Porém, a pretensão equidistante de Summers, se dissipa nas exigências colossais que predica ao primeiro-ministro grego. Alexis Tsipras teria que fazer o que fosse necessário para propor um acordo politicamente viável para seus sócios europeus. Questão que significa – o que assinala em primeiro lugar – abandonar a retórica ideológica a respeito de um novo enfoque europeu. Deve reconhecer que os problemas da Grécia foram criados em parte significativa pela própria Grécia, deixando claro que está absolutamente comprometido a fazer o que seja necessário para manter o país na zona do euro. Teria que dizer com todas as letras que aceitará elevar o IVA e reformar as aposentadorias para conseguir metas de superávit primário neste e no próximo ano, mas que espera, em troca, uma promessa de desconto em grande escala da dívida. Se este programa pode se corresponder, em grande parte, com as intenções de Tsipras – como mostramos acima –, parece ir muito além. Sobretudo no que respeita à implementação imediata de determinadas medidas e, em particular..., ao abandono da retórica. De outra parte, Summers recomenda a Merkel e às autoridades europeias que devem fazer o necessário para que as políticas de ajuste sejam politicamente sustentáveis para a Grécia. Isso significaria reconhecer que a grande maioria da ajuda financeira concedida ao país helênico foi para pagar os bancos em vez de fortalecer o orçamento. Devem chega a um acordo sobre o alívio da dívida e reconhecer o grande ajuste já realizado nas despesas gregas. Também significa anunciar sua intenção de acelerar o crescimento econômico em toda a Europa.

Por último, o FMI teria que aceitar que não se trata de uma questão de números, mas da alta política europeia, pelo que deve perseguir qualquer acordo que evite uma ruptura. O “poeta” Summers alerta que, mesmo sendo tarde, amiúde a noite se torna mais escura quando estamos mais próximos do amanhecer...

O Syriza em sua própria armadilha

O problema de fundo é que as promessas do Syriza têm fortes elementos de contradição em seus termos: pagar a dívida – mesmo que reestruturada –, jurar fidelidade à zona do euro e acabar com a austeridade.

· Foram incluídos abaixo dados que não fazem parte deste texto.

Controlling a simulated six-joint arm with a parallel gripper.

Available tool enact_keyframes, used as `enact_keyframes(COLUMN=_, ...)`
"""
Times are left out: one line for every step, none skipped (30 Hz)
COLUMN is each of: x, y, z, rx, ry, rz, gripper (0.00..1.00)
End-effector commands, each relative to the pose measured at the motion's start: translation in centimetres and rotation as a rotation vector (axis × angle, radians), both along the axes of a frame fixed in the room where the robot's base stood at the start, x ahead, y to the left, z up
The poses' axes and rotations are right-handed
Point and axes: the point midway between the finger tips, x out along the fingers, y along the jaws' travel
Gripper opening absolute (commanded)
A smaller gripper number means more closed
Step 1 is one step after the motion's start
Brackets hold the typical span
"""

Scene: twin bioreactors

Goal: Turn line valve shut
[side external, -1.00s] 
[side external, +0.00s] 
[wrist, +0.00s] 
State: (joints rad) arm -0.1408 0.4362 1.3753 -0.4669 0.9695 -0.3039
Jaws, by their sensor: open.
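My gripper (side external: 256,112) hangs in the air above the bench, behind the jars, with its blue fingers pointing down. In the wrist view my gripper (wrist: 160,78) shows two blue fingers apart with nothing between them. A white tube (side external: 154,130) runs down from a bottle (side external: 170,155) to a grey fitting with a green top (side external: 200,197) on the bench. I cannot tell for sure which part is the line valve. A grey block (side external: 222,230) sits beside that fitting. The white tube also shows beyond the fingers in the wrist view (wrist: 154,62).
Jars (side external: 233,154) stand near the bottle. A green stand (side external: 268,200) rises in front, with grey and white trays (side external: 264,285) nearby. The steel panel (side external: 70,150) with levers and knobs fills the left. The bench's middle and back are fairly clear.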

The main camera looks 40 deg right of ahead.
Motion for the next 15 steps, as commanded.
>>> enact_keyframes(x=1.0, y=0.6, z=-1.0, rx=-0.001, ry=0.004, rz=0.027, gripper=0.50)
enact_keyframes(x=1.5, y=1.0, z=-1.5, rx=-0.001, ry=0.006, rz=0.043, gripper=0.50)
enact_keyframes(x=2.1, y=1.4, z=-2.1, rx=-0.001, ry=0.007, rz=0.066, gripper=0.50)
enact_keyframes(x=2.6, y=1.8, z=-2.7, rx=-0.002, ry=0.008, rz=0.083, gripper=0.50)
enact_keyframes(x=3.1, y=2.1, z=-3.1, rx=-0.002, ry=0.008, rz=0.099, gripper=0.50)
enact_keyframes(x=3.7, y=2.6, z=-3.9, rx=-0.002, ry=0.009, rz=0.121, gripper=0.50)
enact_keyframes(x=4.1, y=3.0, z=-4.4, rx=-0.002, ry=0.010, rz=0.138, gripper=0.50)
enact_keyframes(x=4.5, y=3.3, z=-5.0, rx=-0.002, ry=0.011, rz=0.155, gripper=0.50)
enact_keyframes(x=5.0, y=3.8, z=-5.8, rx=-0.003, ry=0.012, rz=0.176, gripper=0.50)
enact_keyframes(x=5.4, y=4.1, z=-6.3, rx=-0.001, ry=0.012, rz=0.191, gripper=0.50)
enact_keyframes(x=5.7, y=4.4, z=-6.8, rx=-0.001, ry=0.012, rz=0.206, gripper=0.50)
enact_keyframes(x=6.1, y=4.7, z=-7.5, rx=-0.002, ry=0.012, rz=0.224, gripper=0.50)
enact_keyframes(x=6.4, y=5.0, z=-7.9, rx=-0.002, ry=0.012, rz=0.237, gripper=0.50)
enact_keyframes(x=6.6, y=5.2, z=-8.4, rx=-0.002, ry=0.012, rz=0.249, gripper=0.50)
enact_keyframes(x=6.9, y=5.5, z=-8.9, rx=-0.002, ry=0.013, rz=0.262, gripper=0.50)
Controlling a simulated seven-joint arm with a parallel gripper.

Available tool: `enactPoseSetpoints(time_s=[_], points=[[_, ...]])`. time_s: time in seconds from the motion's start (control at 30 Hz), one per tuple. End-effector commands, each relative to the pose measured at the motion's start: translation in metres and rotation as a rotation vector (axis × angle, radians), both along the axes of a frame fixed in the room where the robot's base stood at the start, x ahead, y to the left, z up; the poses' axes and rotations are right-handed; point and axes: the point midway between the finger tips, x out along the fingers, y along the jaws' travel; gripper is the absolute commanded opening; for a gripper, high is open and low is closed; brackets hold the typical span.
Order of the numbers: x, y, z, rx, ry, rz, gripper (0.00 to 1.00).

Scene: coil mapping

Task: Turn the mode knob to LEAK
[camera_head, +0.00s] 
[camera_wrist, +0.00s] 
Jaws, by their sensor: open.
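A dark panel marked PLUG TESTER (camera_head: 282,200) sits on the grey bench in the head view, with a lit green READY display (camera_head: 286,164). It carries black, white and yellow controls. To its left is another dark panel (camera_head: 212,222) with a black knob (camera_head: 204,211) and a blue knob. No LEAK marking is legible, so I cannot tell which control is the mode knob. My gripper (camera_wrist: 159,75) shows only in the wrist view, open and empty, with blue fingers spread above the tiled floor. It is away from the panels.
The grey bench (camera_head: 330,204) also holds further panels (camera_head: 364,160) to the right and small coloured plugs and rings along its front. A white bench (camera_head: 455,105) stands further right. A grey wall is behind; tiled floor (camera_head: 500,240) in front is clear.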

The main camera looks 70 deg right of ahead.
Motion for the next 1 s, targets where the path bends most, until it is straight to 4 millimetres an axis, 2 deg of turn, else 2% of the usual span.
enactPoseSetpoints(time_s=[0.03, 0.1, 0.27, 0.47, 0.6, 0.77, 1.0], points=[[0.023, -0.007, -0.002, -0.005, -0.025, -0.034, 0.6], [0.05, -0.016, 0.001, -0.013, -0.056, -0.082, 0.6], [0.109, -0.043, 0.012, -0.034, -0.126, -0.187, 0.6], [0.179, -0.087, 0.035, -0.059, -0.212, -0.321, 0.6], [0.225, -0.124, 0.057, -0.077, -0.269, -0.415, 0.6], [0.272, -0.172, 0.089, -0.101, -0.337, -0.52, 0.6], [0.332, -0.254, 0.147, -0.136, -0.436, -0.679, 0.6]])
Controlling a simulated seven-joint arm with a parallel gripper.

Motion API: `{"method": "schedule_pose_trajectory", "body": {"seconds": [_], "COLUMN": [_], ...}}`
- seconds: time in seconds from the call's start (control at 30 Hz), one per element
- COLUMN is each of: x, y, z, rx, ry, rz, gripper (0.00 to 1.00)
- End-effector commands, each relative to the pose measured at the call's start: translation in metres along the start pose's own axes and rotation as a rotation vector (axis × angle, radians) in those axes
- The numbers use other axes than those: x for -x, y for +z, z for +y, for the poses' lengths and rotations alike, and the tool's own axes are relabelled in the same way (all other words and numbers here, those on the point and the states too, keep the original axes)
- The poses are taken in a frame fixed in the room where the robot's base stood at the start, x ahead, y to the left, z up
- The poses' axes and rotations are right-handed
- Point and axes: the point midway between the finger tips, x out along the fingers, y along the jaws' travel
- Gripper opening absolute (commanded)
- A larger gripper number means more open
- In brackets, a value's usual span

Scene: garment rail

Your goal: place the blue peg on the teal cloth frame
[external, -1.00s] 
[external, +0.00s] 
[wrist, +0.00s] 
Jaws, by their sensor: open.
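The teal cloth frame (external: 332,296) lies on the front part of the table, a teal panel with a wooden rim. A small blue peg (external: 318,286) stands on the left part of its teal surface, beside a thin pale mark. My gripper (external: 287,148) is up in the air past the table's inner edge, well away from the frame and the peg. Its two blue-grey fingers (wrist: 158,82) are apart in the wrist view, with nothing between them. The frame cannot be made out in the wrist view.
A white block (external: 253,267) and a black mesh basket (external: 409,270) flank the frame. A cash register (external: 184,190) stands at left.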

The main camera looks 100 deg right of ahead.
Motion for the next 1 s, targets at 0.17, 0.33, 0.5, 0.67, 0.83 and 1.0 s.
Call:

Tudo isso não apenas num país que, como disse Summers, está sofrendo mais do que qualquer outro país industrializado desde a Grande Depressão, mas, sobretudo, sem mobilizar que seja um grego ou um europeu. Ao contrário, o objetivo do Syriza é apaziguar os ânimos, que os gregos voltem para suas casas, que não façam greves, que os trabalhadores e as massas pobres da Europa não movam um dedo pela Grécia. Se alguém alimentava alguma dúvida, essa intenção [do Syriza] se reafirmou com a nomeação como ministro da Defesa de um membro do partido da direita nacionalista xenófoba, o Gregos Independentes. Prometendo manter a situação sob controle, o governo do Syriza se propõe a estabilizar e salvar o capitalismo europeu de “si mesmo”, como afirmou com todas as letras seu ministro de Finanças, Yanis Varoufakis.

Isso num contexto de recessão e deflação europeia, com a moeda atrelada ao euro – ou seja, sem poder apelar sequer ao mecanismo tão perverso para os trabalhadores, a desvalorização –, o Syriza pretende fazer na Grécia o que fizeram os governos pós-neoliberais na América Latina, como os Kirchner, Evo Morales, Chávez, Lula-Dilma, depois da crise de 2001. Porém, a verdade é que esses governos triunfaram – por alguns anos – em sua missão pacificadora e redentora do capital num contexto muito diferente do que o Syriza vive. Por um lado, a consolidação deles se efetivou por uma forte recuperação econômica mundial e, posteriormente à crise de 2008, foram muito beneficiados pela recomposição dos preços das matérias primas, assim como pelo aumento da demanda mundial. Além disso, o controle nacional das políticas monetárias lhes permitiu relativa liberdade para desvalorizações e manipulações de taxas de juros que, gerando altos lucros internos, permitiu uma recomposição relativa da situação dos trabalhadores e das massas pobres, muito castigados durante as crises precedentes. A maioria destes governos, como os da Venezuela, Brasil e Argentina, estão enfrentando, no período atual, seus respectivos fins de ciclo, e assim começam a dissipar as ilusões reformistas. Estão aí, para mostrar como exemplo, as cinco paralisações gerais na Argentina e os levantes da juventude e da chamada “classe C” no Brasil que começaram em 2013 e que nos últimos anos assumiram cada vez mais a forma de greves operárias. Seja qual for o rumo declinante que a situação assuma no próximo período imediato, nas condições particulares da Grécia e da situação econômica internacional, o papel apaziguador do Syriza parece ser ainda mais efêmero do que os governos pós-neoliberais latino-americanos e de modo algum se pode descartar que o paradoxo programático do governo, cedo ou tarde, tenha que enfrentar um colapso econômico e/ou a desilusão do movimento de massas. Por sorte, e como afirmamos em outras oportunidades, as forças dos trabalhadores e do povo pobre da Grécia ainda estão íntegras e transitando as primeiras etapas de um processo que apenas começa.